In United Kingdom town planning, the green belt is a policy for controlling urban growth.
The idea is for a ring of countryside where urbanisation will be resisted for the foreseeable future, maintaining an area where agriculture, forestry and outdoor leisure can be expected to prevail. The fundamental aim of green belt policy is to prevent urban sprawl by keeping land permanently open, and consequently the most important attribute of green belts is their openness.
England has 14 Green Belts covering over a tenth (13%) of the land, providing a breath of fresh air for 45 million people. Altogether, 88% of the population (including those in the Borough of Welwyn Hatfield) live in urban areas within Green Belt boundaries. (Source: CPRE)
Can you build on Green Belt Land?
Areas that are designated as green belt must not be built upon because green belt is defined as an open space.
However, that does not mean that no buildings can be erected in green belt. Buildings for agricultural uses and sanitation facilities, for instance, are usually allowed.
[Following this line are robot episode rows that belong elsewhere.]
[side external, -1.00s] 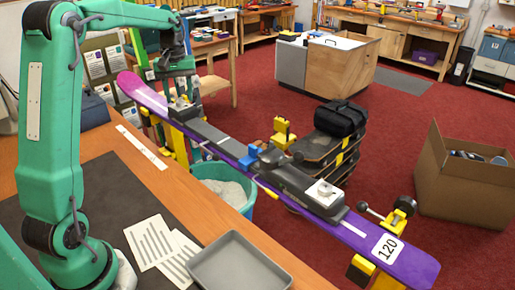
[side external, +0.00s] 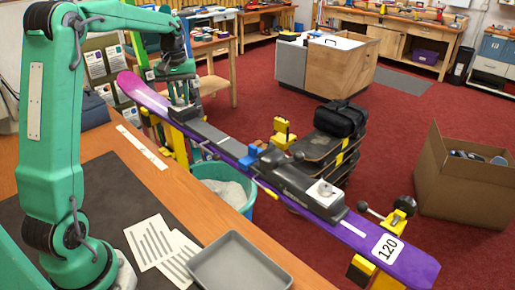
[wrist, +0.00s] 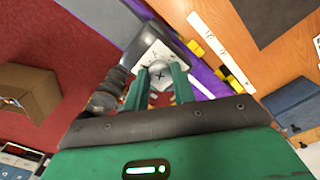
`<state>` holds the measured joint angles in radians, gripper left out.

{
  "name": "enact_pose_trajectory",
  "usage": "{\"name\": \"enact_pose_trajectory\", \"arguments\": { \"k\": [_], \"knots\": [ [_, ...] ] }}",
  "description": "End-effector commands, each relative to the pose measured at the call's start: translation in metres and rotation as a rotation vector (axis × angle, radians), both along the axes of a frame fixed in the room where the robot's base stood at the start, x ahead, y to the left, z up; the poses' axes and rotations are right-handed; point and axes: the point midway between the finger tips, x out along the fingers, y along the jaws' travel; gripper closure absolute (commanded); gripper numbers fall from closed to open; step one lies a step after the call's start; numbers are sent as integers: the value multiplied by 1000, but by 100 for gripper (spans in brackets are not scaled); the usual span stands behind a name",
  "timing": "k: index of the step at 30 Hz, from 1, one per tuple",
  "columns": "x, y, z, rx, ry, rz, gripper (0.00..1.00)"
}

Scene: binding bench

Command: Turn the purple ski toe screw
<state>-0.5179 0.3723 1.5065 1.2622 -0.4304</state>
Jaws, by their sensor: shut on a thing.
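The purple ski (side external: 222,143) lies clamped on yellow supports beside the bench, running from upper left to lower right with a 120 label near its right end. My gripper (side external: 184,110) points down onto the small fitting at its left part. In the wrist view, a round grey screw head (wrist: 159,76) with a dark cross sits on a pale plate (wrist: 158,54) of the purple ski (wrist: 203,75). My two green fingers (wrist: 160,85) are shut on the screw head, one on each side. The fingers partly hide the fitting in the side view.
A grey tray (side external: 238,268) and printed sheets (side external: 150,243) lie on the bench. A teal bin (side external: 246,200) stands under the ski. A cardboard box (side external: 462,190) is at the right. A black bag (side external: 341,117) tops a stack behind the ski.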

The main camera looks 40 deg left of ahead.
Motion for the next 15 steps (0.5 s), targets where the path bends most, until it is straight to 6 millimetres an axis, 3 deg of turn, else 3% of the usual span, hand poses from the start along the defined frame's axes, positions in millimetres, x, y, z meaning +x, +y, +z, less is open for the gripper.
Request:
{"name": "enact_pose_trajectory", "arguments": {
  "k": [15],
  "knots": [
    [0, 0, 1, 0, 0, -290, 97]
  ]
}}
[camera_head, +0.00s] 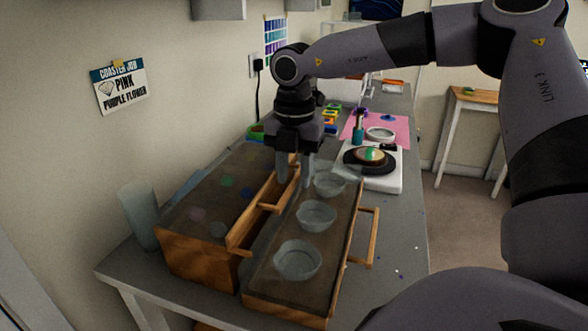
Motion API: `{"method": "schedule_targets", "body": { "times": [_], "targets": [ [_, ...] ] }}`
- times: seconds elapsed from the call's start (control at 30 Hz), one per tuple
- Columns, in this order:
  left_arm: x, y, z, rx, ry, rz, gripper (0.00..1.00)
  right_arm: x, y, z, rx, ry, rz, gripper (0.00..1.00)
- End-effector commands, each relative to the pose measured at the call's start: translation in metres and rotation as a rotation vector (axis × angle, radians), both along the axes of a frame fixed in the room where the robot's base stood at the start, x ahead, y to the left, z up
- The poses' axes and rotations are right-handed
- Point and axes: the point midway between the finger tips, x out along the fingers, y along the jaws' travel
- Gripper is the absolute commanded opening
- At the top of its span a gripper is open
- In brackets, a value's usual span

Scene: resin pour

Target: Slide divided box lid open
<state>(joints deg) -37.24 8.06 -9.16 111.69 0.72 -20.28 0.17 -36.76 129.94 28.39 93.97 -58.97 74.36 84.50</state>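The divided box (196,257) is a wooden box with a dark see-through top, at the left of the grey table. Small coloured patches show faintly under that top. A raised wooden strip (243,231) with a small bar runs along its right side. My right gripper (295,180) points down at the far end of this strip. Its fingers are apart, with some wood showing between them; I cannot tell whether they touch it. My left gripper is not in view.
A clear cup (139,216) stands at left. A white scale (384,182) and pink mat (394,126) lie behind.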

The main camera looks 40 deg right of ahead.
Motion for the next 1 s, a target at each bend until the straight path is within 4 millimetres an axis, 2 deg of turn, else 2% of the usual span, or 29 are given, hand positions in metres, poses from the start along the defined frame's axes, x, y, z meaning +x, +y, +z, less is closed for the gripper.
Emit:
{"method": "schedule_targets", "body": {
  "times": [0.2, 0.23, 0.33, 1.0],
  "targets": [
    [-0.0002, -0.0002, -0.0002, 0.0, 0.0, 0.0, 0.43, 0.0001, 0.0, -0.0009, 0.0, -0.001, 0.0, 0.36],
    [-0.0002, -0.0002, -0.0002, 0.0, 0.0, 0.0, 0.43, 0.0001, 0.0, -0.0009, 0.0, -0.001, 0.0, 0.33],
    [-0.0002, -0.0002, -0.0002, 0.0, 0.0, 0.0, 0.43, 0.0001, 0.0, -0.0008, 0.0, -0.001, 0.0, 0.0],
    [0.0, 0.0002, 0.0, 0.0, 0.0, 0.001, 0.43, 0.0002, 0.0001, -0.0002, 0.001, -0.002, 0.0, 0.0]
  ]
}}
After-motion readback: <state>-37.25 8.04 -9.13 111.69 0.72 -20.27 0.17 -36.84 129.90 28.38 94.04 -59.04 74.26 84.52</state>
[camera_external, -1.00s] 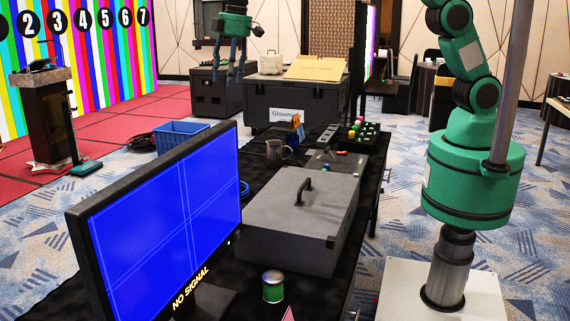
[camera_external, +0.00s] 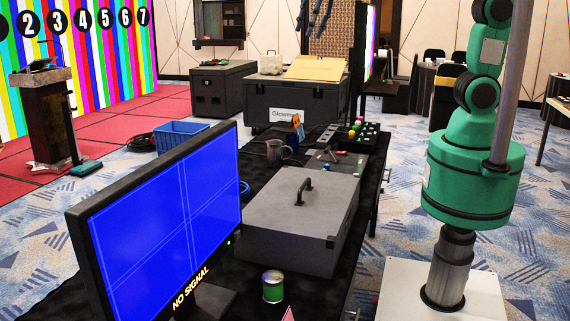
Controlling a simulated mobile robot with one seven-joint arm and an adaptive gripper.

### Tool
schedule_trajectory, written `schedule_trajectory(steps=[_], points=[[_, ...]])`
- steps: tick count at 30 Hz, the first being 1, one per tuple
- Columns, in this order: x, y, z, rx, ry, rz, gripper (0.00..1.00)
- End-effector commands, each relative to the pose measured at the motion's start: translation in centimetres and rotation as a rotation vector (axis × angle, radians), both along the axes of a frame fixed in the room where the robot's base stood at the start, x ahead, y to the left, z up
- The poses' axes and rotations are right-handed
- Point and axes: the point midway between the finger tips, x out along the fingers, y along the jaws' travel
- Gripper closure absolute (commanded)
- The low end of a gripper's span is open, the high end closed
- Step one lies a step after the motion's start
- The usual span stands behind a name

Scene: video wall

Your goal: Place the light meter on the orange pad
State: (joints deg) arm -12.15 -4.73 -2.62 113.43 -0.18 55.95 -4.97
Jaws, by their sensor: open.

And, in some cases, it is also possible to change the use of land in green belt, and even gain permission for structures that are officially not allowed in green belt.
But such cases are very rare.
So – can Green Belt boundaries actually be changed?
While the government says that green belt boundaries should only be altered in exceptional circumstances it does now affirm that creation of the Local Plan is one of those ‘exceptional’ circumstances, and one that will of course be inspected when the plan is submitted. N.B. Welwyn Hatfield is in the process of doing just that – creating a new Local Plan.
The Welwyn Hatfield Local Plan – cause for Green Belt change?
The Borough of Welwyn Hatfield has just put out its new Local Plan Consultation Document for Public Consultation, a process which ends on 19th March 2015.
In recent times, and prior to publication of the Local Plan Consultation Document, WHBC undertook two green belt reviews: the first in 2013 looked more widely at this part of Hertfordshire including outside Borough boundaries, but the second in 2014 was specific to Welwyn Hatfield.
As part of this latter process, the following two activities took place:
- A process was initiated called Strategic Housing Land Availability Assessments (SHLAA’s) whereby (known) local landowners were invited to propose sites for potential housing development. This was to have been concluded by the end of April 2014.
- By the end of 2014, WHBC Officers then analysed the landowners’ proposed sites against criteria which, among other issues, included the proximity of existing green belt boundaries.
A common, non-green belt, argument for failing this critical analysis was that proposed sites were not contiguous with an (existing) urban (including village) boundary, which is one of the rules which guards against ribbon development, and coalescence between settlements/villages/towns.
But there are now, nevertheless, instances where the WHBC is actually proposing to change current Green Belt boundaries, and that includes sites in and around the settlements of Welwyn Village, Digswell, and Oaklands & Mardley Heath. The borough estimates that the building of all the houses in the new Local Plan will reduce the green belt to 76% of the area within its boundaries.
One safeguard is that new boundaries have to be definable, where possible, by physical things roads, railway, rivers, woodland etc, and not just by drawing a line across a field.